Nevertheless, the site, while aimed at a younger audience, often tries to tackle subjects such as sexism, racism, homophobia and trans issues, often with political undertones, but written from a “self-help” kind of perspective. Some article titles include “How to Compliment Women without Objectifying Them”, “5 Gender Neutral Alternatives to “Boyfriend” and “Girlfriend”, and “But Seriously, Let’s Talk about Millenial Poverty”. Two things strike me about these articles when I read them- they are at once personal, and from a “social justice” perspective. They attempt to integrate lifestyle choices with a liberal/social justice mentality. Many people (critics of political correctness) will immediately dismiss these sites and communities as “social justice warriors” and be done with it. However, there is an emerging identity/community of people like this, many of them LGBT, people of color, or women in the US, who take this kind of thing very seriously. People are trying to apply concepts originally drawn from sociology like “intersectionality” and apply it to their lives. What’s the harm in that, my inner lib says?
The problems I see with these “social justice pop articles” that have recently been ubiquitous on the internet are multiple.
First, it perpetuates a certain standard liberal narrative without any introspection. In terms of this article about Trump, it focuses on the racism/sexism angle of Trump’s candidacy. While these are undeniable aspects of Trump’s candidacy, and the article provides provides effective counterarguments to Trump’s own arguments about why it wasn’t important to focus “pussygate”, several things in this article are very telling.

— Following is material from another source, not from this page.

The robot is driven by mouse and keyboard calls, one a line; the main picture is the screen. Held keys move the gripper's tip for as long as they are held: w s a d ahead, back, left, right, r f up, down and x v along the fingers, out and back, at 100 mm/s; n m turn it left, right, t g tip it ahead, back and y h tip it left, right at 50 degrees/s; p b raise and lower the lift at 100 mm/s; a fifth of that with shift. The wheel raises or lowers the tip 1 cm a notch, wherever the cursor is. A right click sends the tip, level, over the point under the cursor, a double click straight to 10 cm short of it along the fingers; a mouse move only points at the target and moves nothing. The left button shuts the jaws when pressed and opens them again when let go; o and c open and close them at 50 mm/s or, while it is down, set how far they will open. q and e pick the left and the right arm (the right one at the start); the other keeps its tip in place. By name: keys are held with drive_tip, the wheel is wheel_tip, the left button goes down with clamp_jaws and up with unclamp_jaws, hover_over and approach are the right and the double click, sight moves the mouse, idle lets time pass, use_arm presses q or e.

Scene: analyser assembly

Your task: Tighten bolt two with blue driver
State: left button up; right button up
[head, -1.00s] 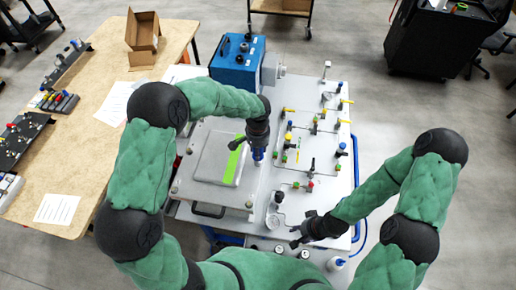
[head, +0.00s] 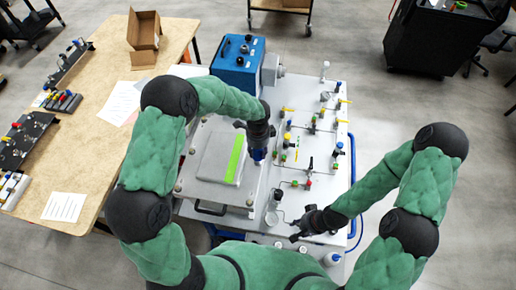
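My left gripper (head: 256,148) points down over the right edge of the grey plate (head: 214,182) that carries a bright green strip (head: 235,158). A small blue piece, which may be the blue driver (head: 258,155), shows at its fingertips. The fingers are too small and dark to tell if they are shut on it. My right gripper (head: 303,226) is low over the front right of the white panel, near a round gauge. Its fingers look spread, with nothing visible between them. I cannot tell which bolt is bolt two.
A blue box-shaped unit (head: 238,60) stands behind the plate. The white panel (head: 300,199) holds several valves, pipes and gauges. A wooden table (head: 95,160) on the left carries tools, papers and an open cardboard box (head: 143,32).

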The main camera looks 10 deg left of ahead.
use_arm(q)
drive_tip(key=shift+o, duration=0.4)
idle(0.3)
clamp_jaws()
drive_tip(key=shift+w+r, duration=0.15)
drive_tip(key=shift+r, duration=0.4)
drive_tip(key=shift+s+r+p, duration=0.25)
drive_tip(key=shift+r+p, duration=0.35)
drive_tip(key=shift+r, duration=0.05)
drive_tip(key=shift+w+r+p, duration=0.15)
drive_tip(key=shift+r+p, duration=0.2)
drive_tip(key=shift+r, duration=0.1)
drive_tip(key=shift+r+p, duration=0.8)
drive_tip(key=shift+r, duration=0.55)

First of all, when addressing anticipated and real criticisms in the article, Weiss makes the following argument about political correctness. “Political correctness is just being considerate”, and denied accusations of being the “PC police”. This not only represents a heightened sense of awareness of exactly what type of discourse is being presented in these articles, it is interesting to see a defense of political correctness in and of itself (I’d be the first to guess that it would come from this site).
Is she right? To an extent. Critics of political correctness fail to remember that there are moral standards which we should hold people to in public discourse, most of all people in positions of power. Advocates of this PC culture also are correct in saying that sexism and misogyny have been so thoroughly internalized by the populace that they shut down any attempt to be considerate as being “politically correct”. I would go so far as to say every time Donald Trump has mentioned PC culture, he has used it as an excuse to target some minority group. This is hateful and frightfully alarming rhetoric.
But PC advocates also fail to recognize the complex political valences around the “political correctness” debate. This article is shoddy in its attempt to address current politics, first of all because it doesn’t attempt to be analytical, and was written from a personalistic perspective. The metaphor of gaslighting is supposed to carry over seamlessly into politics. She starts the article talking about how people are “traumatized” by this election. This is standard liberal waffling. Have hate crimes against Muslims gone up? Of course! I’m not attempting to delegitimize people’s feelings about this election. I too am VERY concerned about the direction this country is heading. But the sheer psychological impact of this election is reduced in this metaphor to a personalistic metaphor about an abusive relationship. First of all, let’s ignore the fact that a politician can’t “gaslight” in the normal sense of the word. Sure he can attempt to silence his critics (like every politician).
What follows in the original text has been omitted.